おひとりさまという言葉をよく聞くようになり、おひとりさま用のプランが飲食店などでも出てくるようになってきました。

国立社会保障・人口問題研究所の人口統計資料集において50歳まで一度も結婚していない人の割合を示す「五十歳時未婚率(生涯未婚率)」は1985年まで男女とも5%に達していませんでしたが、2020年には男性が28.25%、女性が17.81%まで上昇しています。
これは男性の4人に1人以上、女性の6人に1人以上が望むと望まざるとにかかわらず、「結婚しない人生」を歩んでいることになり、令和時代には、こうした“おひとりさま”の相続が増えてくるのではないでしょうか。
そこで今回は、おひとりさまの相続について解説します。

おひとりさまの人が遺言書などを遺さず亡くなった場合

おひとりさまの人が遺言書などを遺さず亡くなった場合、直系尊属(親や祖父母)が遺産を相続することとなり、直系尊属が既に他界している場合には兄弟姉妹が相続人となります。
兄弟姉妹が法定相続人となる場合で、兄弟姉妹が他界しているときは、その1世代下である甥や姪が法定相続人となります。
ただし、このような代襲相続は兄弟姉妹の場合には1代までであり、甥姪も他界していると法定相続人にはなりません。

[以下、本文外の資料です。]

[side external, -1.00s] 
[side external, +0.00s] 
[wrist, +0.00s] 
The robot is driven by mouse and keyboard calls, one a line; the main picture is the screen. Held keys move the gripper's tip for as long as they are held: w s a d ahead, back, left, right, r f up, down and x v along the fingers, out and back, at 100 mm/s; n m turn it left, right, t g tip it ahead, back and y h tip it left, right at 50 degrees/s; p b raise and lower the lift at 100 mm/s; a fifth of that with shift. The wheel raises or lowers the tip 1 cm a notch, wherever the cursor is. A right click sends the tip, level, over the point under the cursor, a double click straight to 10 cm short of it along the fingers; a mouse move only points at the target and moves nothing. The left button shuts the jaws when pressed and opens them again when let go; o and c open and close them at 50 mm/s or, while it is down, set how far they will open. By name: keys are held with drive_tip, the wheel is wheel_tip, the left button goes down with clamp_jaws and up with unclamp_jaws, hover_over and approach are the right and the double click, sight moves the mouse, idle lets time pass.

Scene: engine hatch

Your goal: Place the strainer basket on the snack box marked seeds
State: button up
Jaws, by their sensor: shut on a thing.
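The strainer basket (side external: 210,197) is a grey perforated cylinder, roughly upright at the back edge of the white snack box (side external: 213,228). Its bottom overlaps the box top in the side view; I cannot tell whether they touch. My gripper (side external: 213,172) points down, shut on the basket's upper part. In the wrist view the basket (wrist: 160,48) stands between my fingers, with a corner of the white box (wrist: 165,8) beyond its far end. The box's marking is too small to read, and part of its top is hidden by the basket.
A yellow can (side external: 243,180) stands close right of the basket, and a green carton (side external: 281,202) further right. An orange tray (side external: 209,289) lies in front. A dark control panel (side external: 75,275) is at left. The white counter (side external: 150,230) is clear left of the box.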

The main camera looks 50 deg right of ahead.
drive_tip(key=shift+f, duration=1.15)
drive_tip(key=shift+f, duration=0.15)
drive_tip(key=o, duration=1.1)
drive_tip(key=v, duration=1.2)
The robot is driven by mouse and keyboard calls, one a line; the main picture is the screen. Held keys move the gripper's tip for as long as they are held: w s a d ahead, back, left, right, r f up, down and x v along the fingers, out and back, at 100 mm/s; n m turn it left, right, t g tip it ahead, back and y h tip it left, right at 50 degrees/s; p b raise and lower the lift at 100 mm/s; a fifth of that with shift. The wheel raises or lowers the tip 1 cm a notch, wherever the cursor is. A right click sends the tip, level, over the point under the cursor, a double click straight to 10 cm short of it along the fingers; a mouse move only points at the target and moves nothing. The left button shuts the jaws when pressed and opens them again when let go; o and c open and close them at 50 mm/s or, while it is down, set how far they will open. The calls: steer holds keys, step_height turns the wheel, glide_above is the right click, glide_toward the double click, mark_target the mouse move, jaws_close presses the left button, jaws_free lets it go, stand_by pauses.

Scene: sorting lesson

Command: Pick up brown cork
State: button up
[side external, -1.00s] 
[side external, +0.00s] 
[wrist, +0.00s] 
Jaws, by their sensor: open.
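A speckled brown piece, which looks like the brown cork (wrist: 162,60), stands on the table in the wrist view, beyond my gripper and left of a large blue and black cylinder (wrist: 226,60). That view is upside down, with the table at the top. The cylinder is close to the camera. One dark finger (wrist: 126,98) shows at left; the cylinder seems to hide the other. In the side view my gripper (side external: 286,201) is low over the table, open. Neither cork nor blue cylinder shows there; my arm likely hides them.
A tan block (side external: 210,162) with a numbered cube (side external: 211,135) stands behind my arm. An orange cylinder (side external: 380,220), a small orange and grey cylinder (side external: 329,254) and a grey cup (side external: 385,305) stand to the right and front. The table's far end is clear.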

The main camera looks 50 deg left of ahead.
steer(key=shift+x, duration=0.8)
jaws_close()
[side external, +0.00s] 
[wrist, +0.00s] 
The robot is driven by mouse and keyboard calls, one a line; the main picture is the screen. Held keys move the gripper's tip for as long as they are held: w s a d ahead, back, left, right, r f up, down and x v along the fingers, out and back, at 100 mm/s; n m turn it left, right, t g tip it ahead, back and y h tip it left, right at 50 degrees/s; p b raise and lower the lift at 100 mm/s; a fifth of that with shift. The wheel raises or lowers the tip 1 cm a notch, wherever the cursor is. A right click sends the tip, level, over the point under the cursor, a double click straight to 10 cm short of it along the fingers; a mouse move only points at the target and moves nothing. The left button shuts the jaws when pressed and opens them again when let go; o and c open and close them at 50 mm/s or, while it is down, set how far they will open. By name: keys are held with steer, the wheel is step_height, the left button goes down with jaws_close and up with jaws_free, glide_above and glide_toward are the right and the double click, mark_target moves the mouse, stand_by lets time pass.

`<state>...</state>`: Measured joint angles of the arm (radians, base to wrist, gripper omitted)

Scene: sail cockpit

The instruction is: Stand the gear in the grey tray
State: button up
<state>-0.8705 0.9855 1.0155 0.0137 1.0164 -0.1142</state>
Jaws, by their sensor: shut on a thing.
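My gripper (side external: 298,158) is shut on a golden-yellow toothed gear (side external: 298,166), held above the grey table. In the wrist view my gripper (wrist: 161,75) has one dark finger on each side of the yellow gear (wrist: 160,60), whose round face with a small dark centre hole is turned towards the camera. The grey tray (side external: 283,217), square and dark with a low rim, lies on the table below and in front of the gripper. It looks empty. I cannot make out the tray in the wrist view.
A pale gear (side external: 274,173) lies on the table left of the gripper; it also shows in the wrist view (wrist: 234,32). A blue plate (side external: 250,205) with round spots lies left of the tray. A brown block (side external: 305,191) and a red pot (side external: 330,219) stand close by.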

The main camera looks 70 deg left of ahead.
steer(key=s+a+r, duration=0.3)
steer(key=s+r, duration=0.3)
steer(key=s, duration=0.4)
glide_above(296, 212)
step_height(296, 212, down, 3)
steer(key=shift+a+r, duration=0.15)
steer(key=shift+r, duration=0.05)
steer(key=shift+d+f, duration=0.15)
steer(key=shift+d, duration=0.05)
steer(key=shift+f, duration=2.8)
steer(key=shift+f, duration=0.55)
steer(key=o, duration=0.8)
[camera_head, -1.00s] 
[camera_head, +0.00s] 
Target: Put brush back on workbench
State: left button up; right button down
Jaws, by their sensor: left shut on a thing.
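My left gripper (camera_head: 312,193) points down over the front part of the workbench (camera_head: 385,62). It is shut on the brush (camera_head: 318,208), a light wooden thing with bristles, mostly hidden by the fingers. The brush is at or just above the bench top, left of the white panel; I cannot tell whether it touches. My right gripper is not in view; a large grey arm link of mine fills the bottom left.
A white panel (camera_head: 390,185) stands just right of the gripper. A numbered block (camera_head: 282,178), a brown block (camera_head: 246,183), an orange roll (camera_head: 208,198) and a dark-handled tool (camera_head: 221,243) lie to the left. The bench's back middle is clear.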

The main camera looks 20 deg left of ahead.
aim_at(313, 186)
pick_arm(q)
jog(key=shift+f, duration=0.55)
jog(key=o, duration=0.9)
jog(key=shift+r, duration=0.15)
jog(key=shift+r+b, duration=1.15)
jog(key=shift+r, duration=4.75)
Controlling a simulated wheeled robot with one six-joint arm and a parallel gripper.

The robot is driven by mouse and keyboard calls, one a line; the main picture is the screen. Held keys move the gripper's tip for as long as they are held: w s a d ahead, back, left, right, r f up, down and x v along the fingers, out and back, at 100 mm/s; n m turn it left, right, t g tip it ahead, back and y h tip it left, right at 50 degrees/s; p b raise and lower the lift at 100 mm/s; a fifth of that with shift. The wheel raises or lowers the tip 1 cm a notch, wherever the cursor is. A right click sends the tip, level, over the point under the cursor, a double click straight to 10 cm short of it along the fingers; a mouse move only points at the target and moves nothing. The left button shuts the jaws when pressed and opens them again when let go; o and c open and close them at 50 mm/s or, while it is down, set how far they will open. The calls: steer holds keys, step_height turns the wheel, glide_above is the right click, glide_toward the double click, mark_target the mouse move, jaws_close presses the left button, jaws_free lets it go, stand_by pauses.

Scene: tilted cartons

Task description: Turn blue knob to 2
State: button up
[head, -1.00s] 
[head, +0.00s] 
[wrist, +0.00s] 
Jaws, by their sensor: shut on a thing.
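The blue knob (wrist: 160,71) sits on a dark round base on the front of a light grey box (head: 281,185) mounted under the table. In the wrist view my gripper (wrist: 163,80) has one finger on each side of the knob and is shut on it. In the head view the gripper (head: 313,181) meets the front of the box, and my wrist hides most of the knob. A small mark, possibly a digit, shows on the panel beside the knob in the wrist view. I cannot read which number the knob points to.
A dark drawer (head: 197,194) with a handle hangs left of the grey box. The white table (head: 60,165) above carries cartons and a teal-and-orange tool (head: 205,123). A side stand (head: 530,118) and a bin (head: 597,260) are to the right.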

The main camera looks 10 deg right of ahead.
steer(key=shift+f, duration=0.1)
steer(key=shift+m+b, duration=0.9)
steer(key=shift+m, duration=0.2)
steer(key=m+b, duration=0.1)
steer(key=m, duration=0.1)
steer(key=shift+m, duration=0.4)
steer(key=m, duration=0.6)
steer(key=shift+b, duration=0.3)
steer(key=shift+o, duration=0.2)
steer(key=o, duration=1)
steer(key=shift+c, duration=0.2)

直系尊属(親や祖父母)も兄弟姉妹もいない場合にはどうなる?

それでは直系尊属(親や祖父母)も兄弟姉妹もいない場合にはどうなるのでしょうか。
その場合は、利害関係者や検察官からの申立てにより相続財産管理人が選定され、

①債権者 → ②特定受遺者 → ③特別縁故者 → ④財産共有者 → ⑤国庫

いう順位で清算・分配をすることとなります。

⑤の国庫というのはお聞きになったことがある方もいらっしゃるかもしれませんが、①~④の該当者もない場合や清算・分配後に余りがある場合には最終的に財産は国のものになるということです。

②の特定受遺者とは遺言で財産を受け取る人のことを指します。
もめない相続をするために遺言を使うことは有用ですが、法定相続人がいないおひとりさまにおいてもなにもしないと国に財産を召し上げられてしまうため、事実婚のパートナーや友人、慈善団体など法定相続人になりえない方々に財産を承継してもらいたい場合に有効といえます。

相続税額の2割加算に注意

ただし、その場合に注意いただきたいのが「相続税額の2割加算」という制度になります。
これは相続、遺贈や相続時精算課税に係る贈与によって財産を取得した人が、配偶者、父母、子供でない場合には、その人の相続税額にその相続税額の2割に相当する金額が加算されるというものです。
具体的には、①兄弟姉妹、②甥姪、③祖父母、④代襲相続人でない孫、⑤孫養子、⑥この配偶者や内縁の妻などの相続人でない第三者、⑦特別縁故者が挙げられます。

これらの方々に遺言により財産を受け取ってもらうことを考える場合には相続税額の2割増しということを考慮して譲り渡す財産を考える必要があります。
特に不動産などすぐに現金化できないものを渡す場合には併せて現預金や換金がしやすいものも含めて考えるとよいでしょう。

相続対策としての生命保険金について

なお、現預金を直接渡すのではなく、相続対策としてよくでてくる生命保険金の受取人にすることをお考えになる方もいらっしゃるかと思います。
生命保険金には「500万円×法定相続人の数」という非課税枠があることはニュースや雑誌などの媒体でも広く知られています。
しかし受取人が今回のような相続人以外の場合には適用されないこととなるため注意が必要です。

一人で生きていくことも選択することができる時代となってきていますが、税法の基本的な考え方は過去の家社会であることが多く、時代と法律がそぐわない不均衡な時代ともいえます。
その中でせっかく築いてきた財産をご自身の意思と異なる承継がされてしまうことを防ぐためにも、おひとりさまであっても戸籍謄本を取得し、誰に財産が承継されるのかを確認しておくことも必要ではないかと思います。